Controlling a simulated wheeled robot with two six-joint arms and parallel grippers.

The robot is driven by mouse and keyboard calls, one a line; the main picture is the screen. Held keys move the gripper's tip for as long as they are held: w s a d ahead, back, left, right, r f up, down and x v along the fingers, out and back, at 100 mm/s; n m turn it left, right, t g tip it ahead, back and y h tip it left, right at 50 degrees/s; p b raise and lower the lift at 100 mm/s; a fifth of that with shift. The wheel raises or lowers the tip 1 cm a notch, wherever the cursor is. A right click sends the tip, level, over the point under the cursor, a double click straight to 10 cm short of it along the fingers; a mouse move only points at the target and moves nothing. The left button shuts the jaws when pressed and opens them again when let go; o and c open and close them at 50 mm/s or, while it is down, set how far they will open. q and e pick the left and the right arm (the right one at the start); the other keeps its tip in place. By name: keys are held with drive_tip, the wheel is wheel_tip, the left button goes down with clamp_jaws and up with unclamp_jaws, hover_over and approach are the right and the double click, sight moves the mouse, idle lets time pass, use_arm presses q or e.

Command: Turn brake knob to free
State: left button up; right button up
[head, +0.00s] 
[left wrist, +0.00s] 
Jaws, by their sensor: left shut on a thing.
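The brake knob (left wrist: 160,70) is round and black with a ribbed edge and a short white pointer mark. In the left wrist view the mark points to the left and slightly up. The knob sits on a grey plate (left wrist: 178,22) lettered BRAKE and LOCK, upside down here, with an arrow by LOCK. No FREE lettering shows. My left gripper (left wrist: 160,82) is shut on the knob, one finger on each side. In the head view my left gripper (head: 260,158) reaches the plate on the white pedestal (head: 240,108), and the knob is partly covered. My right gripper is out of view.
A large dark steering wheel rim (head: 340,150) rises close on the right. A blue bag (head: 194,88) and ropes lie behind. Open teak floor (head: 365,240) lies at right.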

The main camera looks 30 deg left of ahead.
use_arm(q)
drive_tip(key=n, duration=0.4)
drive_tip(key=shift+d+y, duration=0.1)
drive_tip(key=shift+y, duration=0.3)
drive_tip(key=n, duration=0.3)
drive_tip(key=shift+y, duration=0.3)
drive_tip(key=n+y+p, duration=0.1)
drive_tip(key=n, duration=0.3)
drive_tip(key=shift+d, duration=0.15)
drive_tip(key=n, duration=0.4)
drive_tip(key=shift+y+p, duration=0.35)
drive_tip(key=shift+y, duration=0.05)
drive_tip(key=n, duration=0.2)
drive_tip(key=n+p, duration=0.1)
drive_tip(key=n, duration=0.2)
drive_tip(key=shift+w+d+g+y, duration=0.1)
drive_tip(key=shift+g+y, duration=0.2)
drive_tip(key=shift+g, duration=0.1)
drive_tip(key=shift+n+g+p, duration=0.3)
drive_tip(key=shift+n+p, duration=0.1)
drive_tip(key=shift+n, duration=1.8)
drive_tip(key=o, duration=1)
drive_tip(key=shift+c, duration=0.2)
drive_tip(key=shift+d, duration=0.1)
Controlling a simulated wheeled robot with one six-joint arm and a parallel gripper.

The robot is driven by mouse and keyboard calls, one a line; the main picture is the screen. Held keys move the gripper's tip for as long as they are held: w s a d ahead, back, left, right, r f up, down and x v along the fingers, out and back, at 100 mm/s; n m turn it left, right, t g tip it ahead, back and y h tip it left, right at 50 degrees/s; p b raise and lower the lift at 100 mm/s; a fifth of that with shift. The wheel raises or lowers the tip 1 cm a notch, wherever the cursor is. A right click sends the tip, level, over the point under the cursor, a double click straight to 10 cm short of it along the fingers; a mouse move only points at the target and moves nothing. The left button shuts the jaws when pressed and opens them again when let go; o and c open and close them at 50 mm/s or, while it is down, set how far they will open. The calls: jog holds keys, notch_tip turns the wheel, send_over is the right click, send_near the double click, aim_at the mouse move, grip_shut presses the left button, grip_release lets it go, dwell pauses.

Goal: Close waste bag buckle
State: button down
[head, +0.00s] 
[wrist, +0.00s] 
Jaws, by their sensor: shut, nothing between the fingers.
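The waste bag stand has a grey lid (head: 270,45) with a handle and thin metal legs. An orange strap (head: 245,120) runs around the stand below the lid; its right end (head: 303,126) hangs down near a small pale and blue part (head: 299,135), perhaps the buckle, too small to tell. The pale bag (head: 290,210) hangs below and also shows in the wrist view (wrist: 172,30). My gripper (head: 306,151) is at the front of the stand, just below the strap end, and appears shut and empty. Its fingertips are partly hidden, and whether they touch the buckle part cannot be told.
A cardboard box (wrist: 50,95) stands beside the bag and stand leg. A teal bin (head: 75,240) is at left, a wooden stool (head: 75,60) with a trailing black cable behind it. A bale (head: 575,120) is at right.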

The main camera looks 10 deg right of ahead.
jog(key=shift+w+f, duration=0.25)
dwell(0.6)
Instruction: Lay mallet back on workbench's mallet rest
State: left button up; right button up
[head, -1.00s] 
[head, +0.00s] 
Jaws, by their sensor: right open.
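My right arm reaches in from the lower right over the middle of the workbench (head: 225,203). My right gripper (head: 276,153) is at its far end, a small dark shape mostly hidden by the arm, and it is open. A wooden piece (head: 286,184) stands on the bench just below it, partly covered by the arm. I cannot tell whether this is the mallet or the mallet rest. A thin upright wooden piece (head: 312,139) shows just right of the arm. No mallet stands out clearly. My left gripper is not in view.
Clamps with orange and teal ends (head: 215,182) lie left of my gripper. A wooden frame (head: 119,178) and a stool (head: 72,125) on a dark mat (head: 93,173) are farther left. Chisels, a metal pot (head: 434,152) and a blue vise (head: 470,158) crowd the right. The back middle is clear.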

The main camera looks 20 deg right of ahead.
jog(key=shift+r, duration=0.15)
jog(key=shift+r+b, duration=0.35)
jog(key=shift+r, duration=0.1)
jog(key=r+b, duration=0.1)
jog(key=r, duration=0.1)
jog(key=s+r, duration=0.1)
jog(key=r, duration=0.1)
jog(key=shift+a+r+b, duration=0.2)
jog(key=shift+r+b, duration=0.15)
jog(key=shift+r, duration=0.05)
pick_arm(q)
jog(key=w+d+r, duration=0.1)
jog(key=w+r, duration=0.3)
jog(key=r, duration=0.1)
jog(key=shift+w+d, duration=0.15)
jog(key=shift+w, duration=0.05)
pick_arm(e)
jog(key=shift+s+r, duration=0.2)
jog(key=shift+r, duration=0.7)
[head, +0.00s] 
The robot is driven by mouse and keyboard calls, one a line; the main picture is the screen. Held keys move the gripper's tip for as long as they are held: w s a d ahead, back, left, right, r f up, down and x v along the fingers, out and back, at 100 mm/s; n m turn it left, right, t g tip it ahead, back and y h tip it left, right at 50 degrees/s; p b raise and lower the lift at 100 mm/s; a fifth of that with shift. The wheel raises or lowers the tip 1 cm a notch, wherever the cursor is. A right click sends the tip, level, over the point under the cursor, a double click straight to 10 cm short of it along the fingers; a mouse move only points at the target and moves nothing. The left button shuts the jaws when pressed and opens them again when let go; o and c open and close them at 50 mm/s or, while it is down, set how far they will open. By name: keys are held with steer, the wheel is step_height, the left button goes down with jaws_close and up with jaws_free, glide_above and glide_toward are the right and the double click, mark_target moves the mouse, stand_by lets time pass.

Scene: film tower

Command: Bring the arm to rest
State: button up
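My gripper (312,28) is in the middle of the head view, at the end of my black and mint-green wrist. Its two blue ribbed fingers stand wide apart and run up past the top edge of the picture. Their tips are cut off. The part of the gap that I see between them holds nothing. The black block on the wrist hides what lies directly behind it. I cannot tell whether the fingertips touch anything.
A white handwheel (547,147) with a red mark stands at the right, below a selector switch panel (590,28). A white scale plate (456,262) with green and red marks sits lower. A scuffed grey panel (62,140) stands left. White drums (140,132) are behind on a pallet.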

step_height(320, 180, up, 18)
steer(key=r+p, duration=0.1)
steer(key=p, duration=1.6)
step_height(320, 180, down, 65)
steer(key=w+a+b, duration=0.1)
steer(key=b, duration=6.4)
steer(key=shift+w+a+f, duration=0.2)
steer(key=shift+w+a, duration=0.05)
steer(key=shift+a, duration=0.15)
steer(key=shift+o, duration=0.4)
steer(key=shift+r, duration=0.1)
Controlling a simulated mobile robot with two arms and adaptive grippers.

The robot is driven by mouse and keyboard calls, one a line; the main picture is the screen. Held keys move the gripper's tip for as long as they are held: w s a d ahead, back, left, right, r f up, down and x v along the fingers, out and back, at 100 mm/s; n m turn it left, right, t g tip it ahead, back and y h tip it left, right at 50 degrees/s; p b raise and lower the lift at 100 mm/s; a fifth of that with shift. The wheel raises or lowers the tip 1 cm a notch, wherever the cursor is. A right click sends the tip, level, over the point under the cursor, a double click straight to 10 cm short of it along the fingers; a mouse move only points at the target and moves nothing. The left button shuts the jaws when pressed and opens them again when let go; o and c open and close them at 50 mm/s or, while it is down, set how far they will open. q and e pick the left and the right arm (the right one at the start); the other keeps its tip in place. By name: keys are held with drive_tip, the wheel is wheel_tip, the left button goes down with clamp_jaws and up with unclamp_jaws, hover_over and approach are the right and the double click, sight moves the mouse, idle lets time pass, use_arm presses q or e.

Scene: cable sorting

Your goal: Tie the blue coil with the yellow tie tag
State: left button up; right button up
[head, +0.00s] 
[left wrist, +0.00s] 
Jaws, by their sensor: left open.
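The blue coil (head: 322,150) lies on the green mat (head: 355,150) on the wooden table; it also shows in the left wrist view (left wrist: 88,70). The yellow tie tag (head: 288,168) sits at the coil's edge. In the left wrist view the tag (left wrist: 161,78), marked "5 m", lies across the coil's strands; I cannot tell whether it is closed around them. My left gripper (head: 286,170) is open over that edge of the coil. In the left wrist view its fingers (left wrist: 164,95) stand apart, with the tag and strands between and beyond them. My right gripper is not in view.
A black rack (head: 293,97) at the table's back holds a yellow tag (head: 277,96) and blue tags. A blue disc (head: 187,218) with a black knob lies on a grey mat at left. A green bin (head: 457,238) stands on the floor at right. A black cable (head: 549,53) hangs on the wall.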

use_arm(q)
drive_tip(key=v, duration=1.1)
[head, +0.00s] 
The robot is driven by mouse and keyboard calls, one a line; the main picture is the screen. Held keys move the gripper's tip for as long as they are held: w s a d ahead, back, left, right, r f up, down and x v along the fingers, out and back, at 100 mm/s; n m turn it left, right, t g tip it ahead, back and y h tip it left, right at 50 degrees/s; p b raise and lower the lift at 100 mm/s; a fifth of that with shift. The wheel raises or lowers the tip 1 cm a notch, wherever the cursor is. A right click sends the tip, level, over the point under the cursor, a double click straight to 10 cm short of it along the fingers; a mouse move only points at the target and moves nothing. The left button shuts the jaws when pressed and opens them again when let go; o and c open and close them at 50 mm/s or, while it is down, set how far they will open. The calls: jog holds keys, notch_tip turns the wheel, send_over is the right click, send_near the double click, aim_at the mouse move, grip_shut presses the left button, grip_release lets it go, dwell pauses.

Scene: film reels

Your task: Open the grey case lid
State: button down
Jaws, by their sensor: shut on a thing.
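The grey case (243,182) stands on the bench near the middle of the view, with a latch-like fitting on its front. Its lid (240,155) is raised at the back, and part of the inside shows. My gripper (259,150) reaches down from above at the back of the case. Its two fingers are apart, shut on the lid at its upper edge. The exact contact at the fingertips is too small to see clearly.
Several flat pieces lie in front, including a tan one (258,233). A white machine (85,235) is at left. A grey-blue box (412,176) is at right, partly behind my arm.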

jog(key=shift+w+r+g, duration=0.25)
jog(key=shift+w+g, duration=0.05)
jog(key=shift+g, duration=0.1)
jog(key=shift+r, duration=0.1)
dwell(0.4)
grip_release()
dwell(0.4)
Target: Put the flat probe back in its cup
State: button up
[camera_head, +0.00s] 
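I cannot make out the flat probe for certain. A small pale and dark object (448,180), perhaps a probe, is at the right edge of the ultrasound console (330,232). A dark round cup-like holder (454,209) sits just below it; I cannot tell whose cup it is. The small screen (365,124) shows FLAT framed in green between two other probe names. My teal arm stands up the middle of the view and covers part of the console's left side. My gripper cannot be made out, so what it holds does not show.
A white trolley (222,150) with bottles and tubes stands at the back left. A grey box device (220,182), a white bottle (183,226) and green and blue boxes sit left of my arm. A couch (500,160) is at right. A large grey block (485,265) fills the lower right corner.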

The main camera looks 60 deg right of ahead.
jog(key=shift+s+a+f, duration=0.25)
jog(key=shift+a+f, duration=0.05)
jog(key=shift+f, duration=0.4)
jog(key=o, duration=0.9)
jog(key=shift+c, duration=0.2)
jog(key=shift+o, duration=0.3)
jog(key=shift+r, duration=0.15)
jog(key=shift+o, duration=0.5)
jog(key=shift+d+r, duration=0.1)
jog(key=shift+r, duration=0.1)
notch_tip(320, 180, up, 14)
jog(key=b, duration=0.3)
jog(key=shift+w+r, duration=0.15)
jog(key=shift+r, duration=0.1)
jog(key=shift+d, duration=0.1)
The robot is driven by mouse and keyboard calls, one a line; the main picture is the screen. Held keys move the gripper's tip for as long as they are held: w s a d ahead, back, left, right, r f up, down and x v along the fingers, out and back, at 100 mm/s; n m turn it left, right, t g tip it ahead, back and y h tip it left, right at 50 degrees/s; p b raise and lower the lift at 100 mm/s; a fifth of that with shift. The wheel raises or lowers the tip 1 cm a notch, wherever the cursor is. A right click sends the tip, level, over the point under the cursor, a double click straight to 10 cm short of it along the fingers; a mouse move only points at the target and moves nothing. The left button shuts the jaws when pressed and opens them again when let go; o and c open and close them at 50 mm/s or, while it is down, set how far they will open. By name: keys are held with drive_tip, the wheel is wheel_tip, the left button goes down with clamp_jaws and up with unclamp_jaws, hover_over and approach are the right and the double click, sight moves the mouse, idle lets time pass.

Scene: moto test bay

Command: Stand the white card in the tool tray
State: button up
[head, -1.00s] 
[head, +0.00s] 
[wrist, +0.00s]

§ Task statement
Collect from the data above every line that includes "joint".

§ Correct response
Controlling a simulated wheeled robot with two six-joint arms and parallel grippers.
Controlling a simulated wheeled robot with one six-joint arm and a parallel gripper.

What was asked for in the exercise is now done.